Back at the leeward gate, the team hits the repeat button, rifling off another lap around the course — full-tilt boogie — keen to stay aloft on their foils and tactically engaged as they work to refine their playbooks, their individual roles and their choreography. Come the final America’s Cup Match, however, even the most off-piste maneuver should come together smoothly. “Once I decide that I need to do a jibe or maneuver, [I’m] just hitting muscle memory from then on,” says Slingsby. “Once I make the call, [I’m just executing my jobs] without even thinking about it.”
Twenty-five minutes — the projected length of a typical AC35 race — isn’t a whole lot of time by any measure. But given the realities of match racing at lightning-fast speeds around a beautiful but tricky racecourse, AC35 will require teams to compress a lot of sailing into a tiny sea bag.
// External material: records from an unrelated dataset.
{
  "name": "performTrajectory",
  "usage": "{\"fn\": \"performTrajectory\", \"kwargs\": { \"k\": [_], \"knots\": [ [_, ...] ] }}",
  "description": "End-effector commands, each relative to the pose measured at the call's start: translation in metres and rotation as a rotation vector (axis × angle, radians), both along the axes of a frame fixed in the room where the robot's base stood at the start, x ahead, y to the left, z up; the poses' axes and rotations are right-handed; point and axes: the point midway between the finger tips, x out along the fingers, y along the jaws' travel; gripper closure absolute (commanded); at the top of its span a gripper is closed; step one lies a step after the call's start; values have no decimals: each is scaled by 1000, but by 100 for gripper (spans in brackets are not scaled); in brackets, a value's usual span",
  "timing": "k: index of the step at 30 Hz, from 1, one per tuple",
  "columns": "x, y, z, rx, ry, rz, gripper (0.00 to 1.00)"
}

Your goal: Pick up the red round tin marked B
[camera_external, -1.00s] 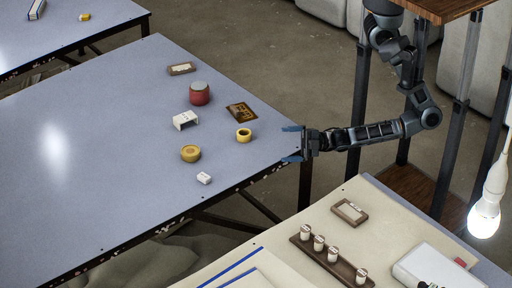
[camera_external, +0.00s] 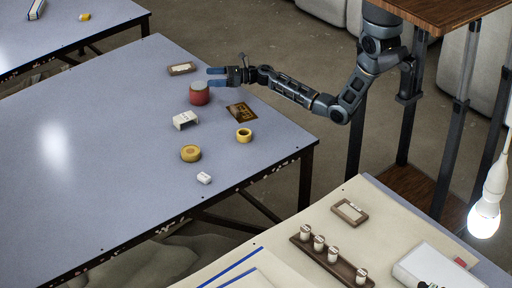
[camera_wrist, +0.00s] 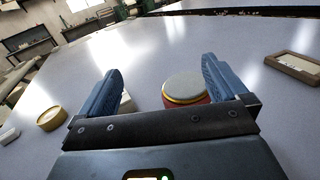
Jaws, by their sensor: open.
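The red round tin (camera_external: 199,95) with a pale lid stands upright on the blue-grey table (camera_external: 110,190), near its far right edge. No letter on it is readable. My gripper (camera_external: 214,77) is open, with its two blue fingers pointing left just above and behind the tin in the external view. In the wrist view the tin (camera_wrist: 186,90) shows between the fingers of my gripper (camera_wrist: 162,85), nearer the right finger, its lower part hidden by the gripper body. I cannot tell whether a finger touches it. The gripper holds nothing.
A small framed tray (camera_external: 182,69) lies behind the tin. A white block-like piece (camera_external: 185,120), a dark patterned card (camera_external: 241,112), a yellow ring (camera_external: 244,135), a yellow round tin (camera_external: 191,153) and a small white box (camera_external: 204,178) lie nearer. The table's left side is clear.

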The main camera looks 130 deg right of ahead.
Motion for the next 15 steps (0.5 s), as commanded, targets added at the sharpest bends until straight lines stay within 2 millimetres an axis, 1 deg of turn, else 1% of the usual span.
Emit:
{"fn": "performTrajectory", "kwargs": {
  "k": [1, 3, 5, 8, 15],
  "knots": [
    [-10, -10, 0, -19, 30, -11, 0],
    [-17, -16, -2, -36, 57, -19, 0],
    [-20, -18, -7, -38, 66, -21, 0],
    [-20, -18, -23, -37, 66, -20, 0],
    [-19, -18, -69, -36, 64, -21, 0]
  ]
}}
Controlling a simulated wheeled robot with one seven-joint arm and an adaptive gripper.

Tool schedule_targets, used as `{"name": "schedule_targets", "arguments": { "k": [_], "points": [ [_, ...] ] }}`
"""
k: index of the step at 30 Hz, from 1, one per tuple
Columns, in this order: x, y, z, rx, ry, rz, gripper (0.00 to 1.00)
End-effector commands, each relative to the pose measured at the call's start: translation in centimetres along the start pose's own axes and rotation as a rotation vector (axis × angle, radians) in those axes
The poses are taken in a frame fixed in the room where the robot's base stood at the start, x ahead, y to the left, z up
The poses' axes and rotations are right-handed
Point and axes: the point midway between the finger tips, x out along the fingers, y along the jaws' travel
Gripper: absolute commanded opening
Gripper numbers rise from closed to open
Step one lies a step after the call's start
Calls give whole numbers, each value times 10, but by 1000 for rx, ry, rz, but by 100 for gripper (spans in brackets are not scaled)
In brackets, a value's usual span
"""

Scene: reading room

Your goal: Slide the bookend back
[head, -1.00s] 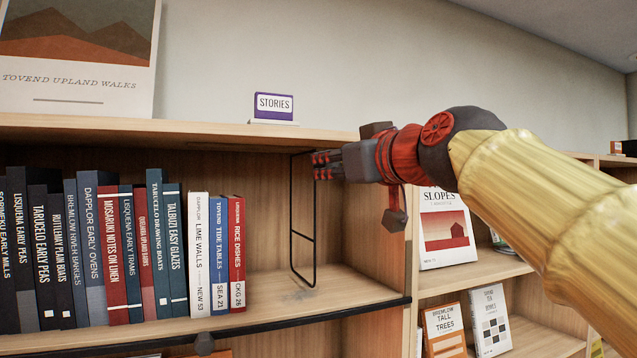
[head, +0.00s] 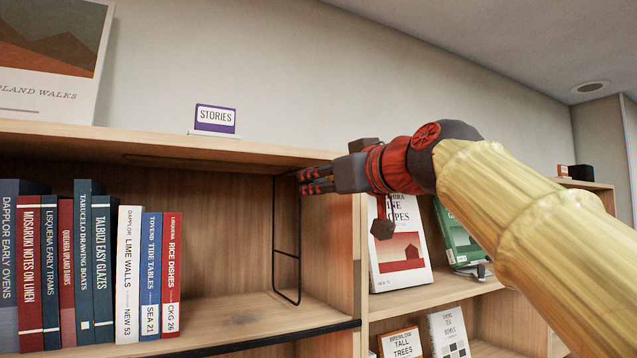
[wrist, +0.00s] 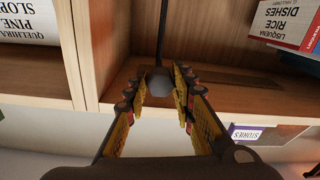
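The bookend (head: 275,235) is a thin black wire frame standing upright in the upper bay, right of the books and apart from them. My gripper (head: 305,180) is at the bookend's upper front corner, just under the top board. In the wrist view, which is upside down, the fingers (wrist: 160,78) stand apart on either side of a grey rounded piece (wrist: 160,83) in line with the bookend's dark wire (wrist: 162,35). Whether the fingers touch it is unclear. The nearest book is the red Rice Dishes (head: 171,275).
A row of books stands at left. A wooden divider (head: 347,235) closes the bay on the right, with empty shelf between it and the bookend. The Stories sign (head: 215,119) stands on the top board. Face-out books (head: 400,250) fill the right-hand bay.

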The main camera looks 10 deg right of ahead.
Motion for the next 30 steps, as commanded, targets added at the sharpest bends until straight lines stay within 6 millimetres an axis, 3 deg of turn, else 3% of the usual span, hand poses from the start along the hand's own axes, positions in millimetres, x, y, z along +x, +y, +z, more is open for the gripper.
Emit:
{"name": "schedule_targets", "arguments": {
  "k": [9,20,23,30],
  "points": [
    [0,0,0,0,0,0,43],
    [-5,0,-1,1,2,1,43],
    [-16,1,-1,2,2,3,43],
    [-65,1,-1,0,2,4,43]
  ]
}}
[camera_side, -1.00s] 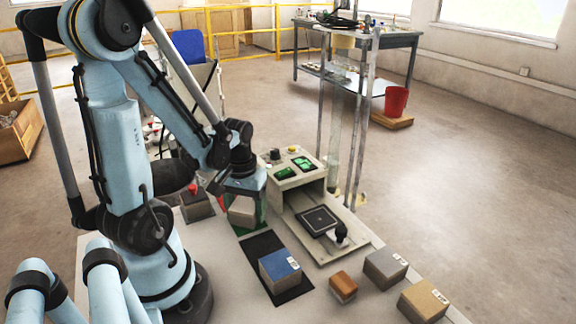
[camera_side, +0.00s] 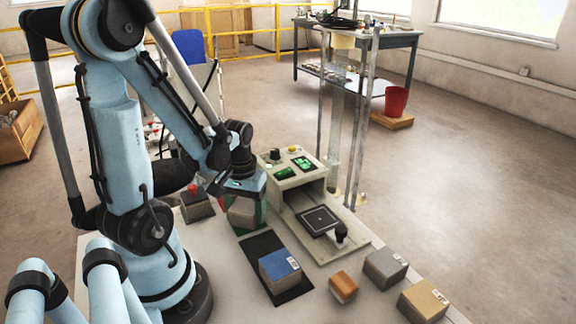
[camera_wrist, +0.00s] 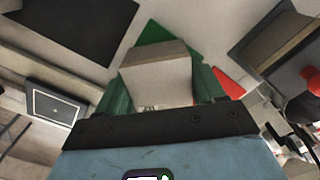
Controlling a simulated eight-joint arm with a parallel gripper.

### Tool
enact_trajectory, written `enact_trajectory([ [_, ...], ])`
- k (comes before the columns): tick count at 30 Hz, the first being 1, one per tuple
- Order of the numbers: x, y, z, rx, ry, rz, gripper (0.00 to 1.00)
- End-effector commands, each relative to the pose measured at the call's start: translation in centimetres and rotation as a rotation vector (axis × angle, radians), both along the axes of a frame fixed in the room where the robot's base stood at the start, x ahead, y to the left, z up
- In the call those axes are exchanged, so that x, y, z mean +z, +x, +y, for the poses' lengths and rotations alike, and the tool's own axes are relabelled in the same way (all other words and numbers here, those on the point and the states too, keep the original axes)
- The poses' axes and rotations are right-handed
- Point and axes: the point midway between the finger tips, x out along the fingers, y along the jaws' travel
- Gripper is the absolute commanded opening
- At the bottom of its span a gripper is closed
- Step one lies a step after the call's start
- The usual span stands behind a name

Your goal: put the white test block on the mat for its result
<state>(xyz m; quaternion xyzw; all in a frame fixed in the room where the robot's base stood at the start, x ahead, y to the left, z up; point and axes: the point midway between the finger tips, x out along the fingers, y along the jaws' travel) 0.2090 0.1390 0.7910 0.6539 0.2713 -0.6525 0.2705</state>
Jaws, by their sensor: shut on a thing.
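The white test block (camera_side: 242,213) is held in my gripper (camera_wrist: 160,88). In the wrist view the pale block (camera_wrist: 157,75) sits between two green fingers. A green mat (camera_wrist: 158,31) shows beyond the block, and part of it shows below the block in the side view (camera_side: 240,231). I cannot tell whether the block touches it. A red mat (camera_wrist: 229,83) shows to the right in the wrist view, partly hidden by a finger.
A tester (camera_side: 292,177) with green displays and a dark square plate (camera_side: 319,220) stands to the right. A box with a red button (camera_side: 196,205) is left of my gripper. Orange (camera_side: 343,287), grey (camera_side: 385,267) and tan (camera_side: 423,300) blocks stand along the front right edge.

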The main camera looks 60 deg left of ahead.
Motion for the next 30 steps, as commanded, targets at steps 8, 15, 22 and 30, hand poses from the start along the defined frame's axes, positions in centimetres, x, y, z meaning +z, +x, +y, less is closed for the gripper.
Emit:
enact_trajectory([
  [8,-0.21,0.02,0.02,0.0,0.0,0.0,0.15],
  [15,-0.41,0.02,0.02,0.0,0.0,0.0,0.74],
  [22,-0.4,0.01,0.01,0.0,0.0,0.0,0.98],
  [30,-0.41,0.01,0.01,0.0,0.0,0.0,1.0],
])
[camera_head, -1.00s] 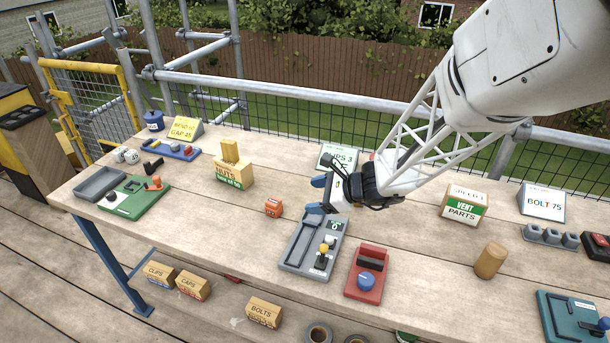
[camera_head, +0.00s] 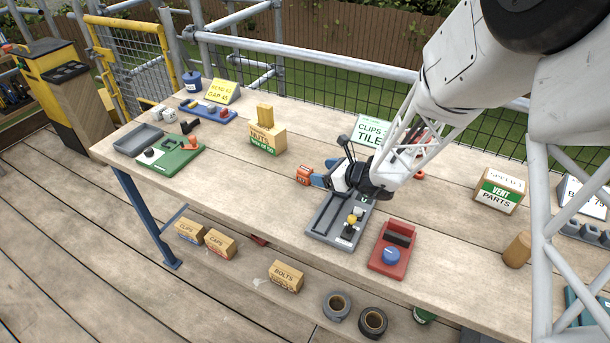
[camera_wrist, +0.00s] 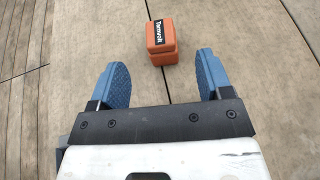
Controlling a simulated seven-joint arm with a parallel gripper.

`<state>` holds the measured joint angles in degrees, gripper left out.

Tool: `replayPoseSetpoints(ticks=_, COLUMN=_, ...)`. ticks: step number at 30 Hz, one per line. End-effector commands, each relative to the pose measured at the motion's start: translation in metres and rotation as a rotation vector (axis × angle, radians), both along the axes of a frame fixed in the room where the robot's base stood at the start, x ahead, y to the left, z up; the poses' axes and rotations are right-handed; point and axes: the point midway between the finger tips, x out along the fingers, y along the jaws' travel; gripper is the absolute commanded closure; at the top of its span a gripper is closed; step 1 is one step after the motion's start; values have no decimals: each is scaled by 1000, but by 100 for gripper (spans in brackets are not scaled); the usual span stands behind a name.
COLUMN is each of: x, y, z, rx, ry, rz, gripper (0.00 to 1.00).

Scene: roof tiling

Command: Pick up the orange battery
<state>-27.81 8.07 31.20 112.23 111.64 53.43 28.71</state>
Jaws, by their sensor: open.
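The orange battery (camera_head: 303,175) sits on the wooden workbench in the head view, left of my gripper. In the wrist view the battery (camera_wrist: 162,42) has a black label reading "Tenvolt" and lies ahead of my gripper (camera_wrist: 157,75), roughly centred between its two blue fingers. My gripper (camera_head: 325,173) is open and empty, its fingertips close to the battery. In the head view a fingertip partly overlaps the battery's right side, and I cannot tell whether they touch.
A grey tray with a yellow knob (camera_head: 330,234) lies just below my gripper. A red box with a blue knob (camera_head: 391,255) is to its right. A carton (camera_head: 264,136) stands left of the battery, with free bench between.

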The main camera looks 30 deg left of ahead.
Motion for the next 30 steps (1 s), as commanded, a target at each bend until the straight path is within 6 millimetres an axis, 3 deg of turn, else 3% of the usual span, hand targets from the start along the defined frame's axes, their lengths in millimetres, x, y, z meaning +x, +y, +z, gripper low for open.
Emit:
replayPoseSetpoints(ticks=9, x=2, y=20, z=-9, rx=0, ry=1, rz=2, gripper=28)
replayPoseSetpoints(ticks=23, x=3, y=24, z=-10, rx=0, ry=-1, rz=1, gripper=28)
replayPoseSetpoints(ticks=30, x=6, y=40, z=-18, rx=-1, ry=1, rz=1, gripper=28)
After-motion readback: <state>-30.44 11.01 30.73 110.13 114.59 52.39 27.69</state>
Feeding the always-hungry accumulator while juggling multiple memorized play and constantly re-evaluating the rapidly changing chessboard in real time requires an almost unfathomable level of concentration, precise choreography, computational horsepower and lung capacity. But come June, if all goes according to OTUSA’s master plan, this preparation — along with a massive team effort involving world-class engineers, designers, coaches, sailors, shore crew and trainers — will transform a series of these time-bending, 20-minute sensory overloads into another defense. That’s the plan, at least, but Slingsby knows, it’s one race at a time.